** START OF DATASET **
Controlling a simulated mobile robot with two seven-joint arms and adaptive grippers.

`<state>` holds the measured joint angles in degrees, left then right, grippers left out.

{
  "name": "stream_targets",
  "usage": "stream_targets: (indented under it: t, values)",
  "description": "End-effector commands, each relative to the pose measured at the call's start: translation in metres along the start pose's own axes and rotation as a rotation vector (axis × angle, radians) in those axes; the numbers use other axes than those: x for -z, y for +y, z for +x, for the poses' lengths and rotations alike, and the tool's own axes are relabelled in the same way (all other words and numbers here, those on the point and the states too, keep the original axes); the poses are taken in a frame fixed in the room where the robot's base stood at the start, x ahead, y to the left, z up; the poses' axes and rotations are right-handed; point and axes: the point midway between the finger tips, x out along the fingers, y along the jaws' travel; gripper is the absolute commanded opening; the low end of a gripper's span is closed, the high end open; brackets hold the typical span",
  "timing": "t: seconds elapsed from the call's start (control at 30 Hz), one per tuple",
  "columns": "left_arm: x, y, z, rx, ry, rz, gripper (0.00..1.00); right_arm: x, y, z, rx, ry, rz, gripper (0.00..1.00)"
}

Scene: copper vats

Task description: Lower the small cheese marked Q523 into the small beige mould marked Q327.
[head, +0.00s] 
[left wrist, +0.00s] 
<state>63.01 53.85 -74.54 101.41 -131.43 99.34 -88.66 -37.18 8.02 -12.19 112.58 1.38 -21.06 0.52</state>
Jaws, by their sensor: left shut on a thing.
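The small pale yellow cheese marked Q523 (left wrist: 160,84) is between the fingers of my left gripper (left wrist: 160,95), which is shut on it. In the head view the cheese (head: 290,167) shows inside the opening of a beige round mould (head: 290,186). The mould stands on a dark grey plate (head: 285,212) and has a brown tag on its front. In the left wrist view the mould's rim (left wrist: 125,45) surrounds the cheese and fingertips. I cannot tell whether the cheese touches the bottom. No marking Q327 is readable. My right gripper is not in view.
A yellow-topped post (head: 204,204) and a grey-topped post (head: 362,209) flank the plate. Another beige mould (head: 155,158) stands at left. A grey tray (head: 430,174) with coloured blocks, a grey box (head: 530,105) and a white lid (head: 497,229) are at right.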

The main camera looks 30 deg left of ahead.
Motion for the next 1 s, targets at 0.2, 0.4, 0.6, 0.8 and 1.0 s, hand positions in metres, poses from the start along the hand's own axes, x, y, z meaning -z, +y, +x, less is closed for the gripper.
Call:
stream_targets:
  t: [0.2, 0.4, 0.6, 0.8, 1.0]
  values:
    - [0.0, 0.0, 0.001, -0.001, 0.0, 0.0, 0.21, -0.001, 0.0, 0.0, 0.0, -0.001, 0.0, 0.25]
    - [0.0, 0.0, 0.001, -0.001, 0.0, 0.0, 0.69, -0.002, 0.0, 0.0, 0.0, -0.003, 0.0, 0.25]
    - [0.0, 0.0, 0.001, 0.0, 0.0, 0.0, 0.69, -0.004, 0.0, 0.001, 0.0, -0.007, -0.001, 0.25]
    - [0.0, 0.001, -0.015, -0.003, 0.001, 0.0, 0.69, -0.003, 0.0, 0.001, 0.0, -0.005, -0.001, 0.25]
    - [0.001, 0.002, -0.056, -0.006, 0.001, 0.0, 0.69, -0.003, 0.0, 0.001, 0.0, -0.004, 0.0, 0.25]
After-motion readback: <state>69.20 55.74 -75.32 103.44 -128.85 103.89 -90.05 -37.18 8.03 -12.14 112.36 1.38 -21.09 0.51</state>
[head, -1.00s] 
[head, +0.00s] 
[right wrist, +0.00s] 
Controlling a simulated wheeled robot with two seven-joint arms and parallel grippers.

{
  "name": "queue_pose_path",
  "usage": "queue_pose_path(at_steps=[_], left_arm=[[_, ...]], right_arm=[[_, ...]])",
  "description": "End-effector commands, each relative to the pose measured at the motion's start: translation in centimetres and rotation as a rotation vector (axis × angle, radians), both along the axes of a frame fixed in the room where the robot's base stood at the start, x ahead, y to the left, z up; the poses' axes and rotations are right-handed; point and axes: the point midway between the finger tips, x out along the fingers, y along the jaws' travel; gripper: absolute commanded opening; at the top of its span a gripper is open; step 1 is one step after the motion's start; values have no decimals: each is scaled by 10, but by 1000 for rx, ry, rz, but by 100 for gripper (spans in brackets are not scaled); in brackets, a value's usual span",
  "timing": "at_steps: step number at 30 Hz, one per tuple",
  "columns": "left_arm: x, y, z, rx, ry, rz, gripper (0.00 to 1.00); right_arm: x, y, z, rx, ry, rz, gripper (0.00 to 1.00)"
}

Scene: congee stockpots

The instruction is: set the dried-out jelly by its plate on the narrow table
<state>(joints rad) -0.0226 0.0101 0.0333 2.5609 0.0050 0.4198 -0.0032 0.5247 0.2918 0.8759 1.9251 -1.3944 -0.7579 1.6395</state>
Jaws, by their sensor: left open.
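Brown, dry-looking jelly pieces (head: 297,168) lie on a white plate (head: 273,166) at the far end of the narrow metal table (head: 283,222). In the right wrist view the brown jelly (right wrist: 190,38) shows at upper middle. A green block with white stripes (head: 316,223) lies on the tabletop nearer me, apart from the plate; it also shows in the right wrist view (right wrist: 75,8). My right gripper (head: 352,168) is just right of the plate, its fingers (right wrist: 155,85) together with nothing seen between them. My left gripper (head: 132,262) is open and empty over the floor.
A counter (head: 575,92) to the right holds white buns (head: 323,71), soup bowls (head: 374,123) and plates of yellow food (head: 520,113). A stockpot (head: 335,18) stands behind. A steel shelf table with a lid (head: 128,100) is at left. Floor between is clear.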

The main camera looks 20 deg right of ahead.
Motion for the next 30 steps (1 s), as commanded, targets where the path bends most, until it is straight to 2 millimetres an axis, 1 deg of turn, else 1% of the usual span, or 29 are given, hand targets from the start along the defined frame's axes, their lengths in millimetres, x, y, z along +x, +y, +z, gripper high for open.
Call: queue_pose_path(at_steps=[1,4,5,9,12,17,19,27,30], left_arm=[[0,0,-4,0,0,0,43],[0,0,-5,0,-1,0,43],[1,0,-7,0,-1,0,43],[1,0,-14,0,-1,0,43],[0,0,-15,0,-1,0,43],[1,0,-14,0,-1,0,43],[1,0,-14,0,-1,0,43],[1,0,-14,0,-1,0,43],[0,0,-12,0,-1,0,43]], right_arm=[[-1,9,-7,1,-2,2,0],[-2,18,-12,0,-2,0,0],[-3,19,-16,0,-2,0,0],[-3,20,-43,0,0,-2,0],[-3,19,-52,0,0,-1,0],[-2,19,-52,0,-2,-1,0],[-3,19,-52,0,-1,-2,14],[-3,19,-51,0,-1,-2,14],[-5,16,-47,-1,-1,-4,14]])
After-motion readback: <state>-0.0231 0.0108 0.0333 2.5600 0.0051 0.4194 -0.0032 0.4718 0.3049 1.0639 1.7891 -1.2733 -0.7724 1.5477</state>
** END OF DATASET **
» **WORK REQUIRED**
All of the data needs to be printed once more, exactly.

» **OUTPUT FOR THIS TASK**
Controlling a simulated mobile robot with two seven-joint arms and adaptive grippers.

`<state>` holds the measured joint angles in degrees, left then right, grippers left out.

{
  "name": "stream_targets",
  "usage": "stream_targets: (indented under it: t, values)",
  "description": "End-effector commands, each relative to the pose measured at the call's start: translation in metres along the start pose's own axes and rotation as a rotation vector (axis × angle, radians) in those axes; the numbers use other axes than those: x for -z, y for +y, z for +x, for the poses' lengths and rotations alike, and the tool's own axes are relabelled in the same way (all other words and numbers here, those on the point and the states too, keep the original axes); the poses are taken in a frame fixed in the room where the robot's base stood at the start, x ahead, y to the left, z up; the poses' axes and rotations are right-handed; point and axes: the point midway between the finger tips, x out along the fingers, y along the jaws' travel; gripper is the absolute commanded opening; the low end of a gripper's span is closed, the high end open; brackets hold the typical span",
  "timing": "t: seconds elapsed from the call's start (control at 30 Hz), one per tuple",
  "columns": "left_arm: x, y, z, rx, ry, rz, gripper (0.00..1.00); right_arm: x, y, z, rx, ry, rz, gripper (0.00..1.00)"
}

Scene: copper vats

Task description: Lower the small cheese marked Q523 into the small beige mould marked Q327.
[head, +0.00s] 
[left wrist, +0.00s] 
<state>63.01 53.85 -74.54 101.41 -131.43 99.34 -88.66 -37.18 8.02 -12.19 112.58 1.38 -21.06 0.52</state>
Jaws, by their sensor: left shut on a thing.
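The small pale yellow cheese marked Q523 (left wrist: 160,84) is between the fingers of my left gripper (left wrist: 160,95), which is shut on it. In the head view the cheese (head: 290,167) shows inside the opening of a beige round mould (head: 290,186). The mould stands on a dark grey plate (head: 285,212) and has a brown tag on its front. In the left wrist view the mould's rim (left wrist: 125,45) surrounds the cheese and fingertips. I cannot tell whether the cheese touches the bottom. No marking Q327 is readable. My right gripper is not in view.
A yellow-topped post (head: 204,204) and a grey-topped post (head: 362,209) flank the plate. Another beige mould (head: 155,158) stands at left. A grey tray (head: 430,174) with coloured blocks, a grey box (head: 530,105) and a white lid (head: 497,229) are at right.

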The main camera looks 30 deg left of ahead.
Motion for the next 1 s, targets at 0.2, 0.4, 0.6, 0.8 and 1.0 s, hand positions in metres, poses from the start along the hand's own axes, x, y, z meaning -z, +y, +x, less is closed for the gripper.
Call:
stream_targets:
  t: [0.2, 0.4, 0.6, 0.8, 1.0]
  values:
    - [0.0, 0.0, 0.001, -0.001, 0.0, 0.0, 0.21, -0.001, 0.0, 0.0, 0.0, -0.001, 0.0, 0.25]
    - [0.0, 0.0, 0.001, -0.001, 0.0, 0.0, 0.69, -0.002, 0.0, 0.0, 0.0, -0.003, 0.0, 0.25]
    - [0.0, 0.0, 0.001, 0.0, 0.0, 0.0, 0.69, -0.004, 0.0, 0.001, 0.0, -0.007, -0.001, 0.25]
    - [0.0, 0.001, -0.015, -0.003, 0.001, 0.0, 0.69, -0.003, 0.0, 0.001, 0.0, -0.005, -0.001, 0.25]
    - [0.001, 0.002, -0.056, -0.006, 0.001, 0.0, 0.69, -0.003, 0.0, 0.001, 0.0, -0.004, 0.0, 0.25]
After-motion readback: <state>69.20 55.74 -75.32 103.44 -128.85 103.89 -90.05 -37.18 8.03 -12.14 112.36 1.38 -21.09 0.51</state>
[head, -1.00s] 
[head, +0.00s] 
[right wrist, +0.00s] 
Controlling a simulated wheeled robot with two seven-joint arms and parallel grippers.

{
  "name": "queue_pose_path",
  "usage": "queue_pose_path(at_steps=[_], left_arm=[[_, ...]], right_arm=[[_, ...]])",
  "description": "End-effector commands, each relative to the pose measured at the motion's start: translation in centimetres and rotation as a rotation vector (axis × angle, radians), both along the axes of a frame fixed in the room where the robot's base stood at the start, x ahead, y to the left, z up; the poses' axes and rotations are right-handed; point and axes: the point midway between the finger tips, x out along the fingers, y along the jaws' travel; gripper: absolute commanded opening; at the top of its span a gripper is open; step 1 is one step after the motion's start; values have no decimals: each is scaled by 10, but by 1000 for rx, ry, rz, but by 100 for gripper (spans in brackets are not scaled); in brackets, a value's usual span",
  "timing": "at_steps: step number at 30 Hz, one per tuple",
  "columns": "left_arm: x, y, z, rx, ry, rz, gripper (0.00 to 1.00); right_arm: x, y, z, rx, ry, rz, gripper (0.00 to 1.00)"
}

Scene: congee stockpots

The instruction is: set the dried-out jelly by its plate on the narrow table
<state>(joints rad) -0.0226 0.0101 0.0333 2.5609 0.0050 0.4198 -0.0032 0.5247 0.2918 0.8759 1.9251 -1.3944 -0.7579 1.6395</state>
Jaws, by their sensor: left open.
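Brown, dry-looking jelly pieces (head: 297,168) lie on a white plate (head: 273,166) at the far end of the narrow metal table (head: 283,222). In the right wrist view the brown jelly (right wrist: 190,38) shows at upper middle. A green block with white stripes (head: 316,223) lies on the tabletop nearer me, apart from the plate; it also shows in the right wrist view (right wrist: 75,8). My right gripper (head: 352,168) is just right of the plate, its fingers (right wrist: 155,85) together with nothing seen between them. My left gripper (head: 132,262) is open and empty over the floor.
A counter (head: 575,92) to the right holds white buns (head: 323,71), soup bowls (head: 374,123) and plates of yellow food (head: 520,113). A stockpot (head: 335,18) stands behind. A steel shelf table with a lid (head: 128,100) is at left. Floor between is clear.

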The main camera looks 20 deg right of ahead.
Motion for the next 30 steps (1 s), as commanded, targets where the path bends most, until it is straight to 2 millimetres an axis, 1 deg of turn, else 1% of the usual span, or 29 are given, hand targets from the start along the defined frame's axes, their lengths in millimetres, x, y, z along +x, +y, +z, gripper high for open.
Call: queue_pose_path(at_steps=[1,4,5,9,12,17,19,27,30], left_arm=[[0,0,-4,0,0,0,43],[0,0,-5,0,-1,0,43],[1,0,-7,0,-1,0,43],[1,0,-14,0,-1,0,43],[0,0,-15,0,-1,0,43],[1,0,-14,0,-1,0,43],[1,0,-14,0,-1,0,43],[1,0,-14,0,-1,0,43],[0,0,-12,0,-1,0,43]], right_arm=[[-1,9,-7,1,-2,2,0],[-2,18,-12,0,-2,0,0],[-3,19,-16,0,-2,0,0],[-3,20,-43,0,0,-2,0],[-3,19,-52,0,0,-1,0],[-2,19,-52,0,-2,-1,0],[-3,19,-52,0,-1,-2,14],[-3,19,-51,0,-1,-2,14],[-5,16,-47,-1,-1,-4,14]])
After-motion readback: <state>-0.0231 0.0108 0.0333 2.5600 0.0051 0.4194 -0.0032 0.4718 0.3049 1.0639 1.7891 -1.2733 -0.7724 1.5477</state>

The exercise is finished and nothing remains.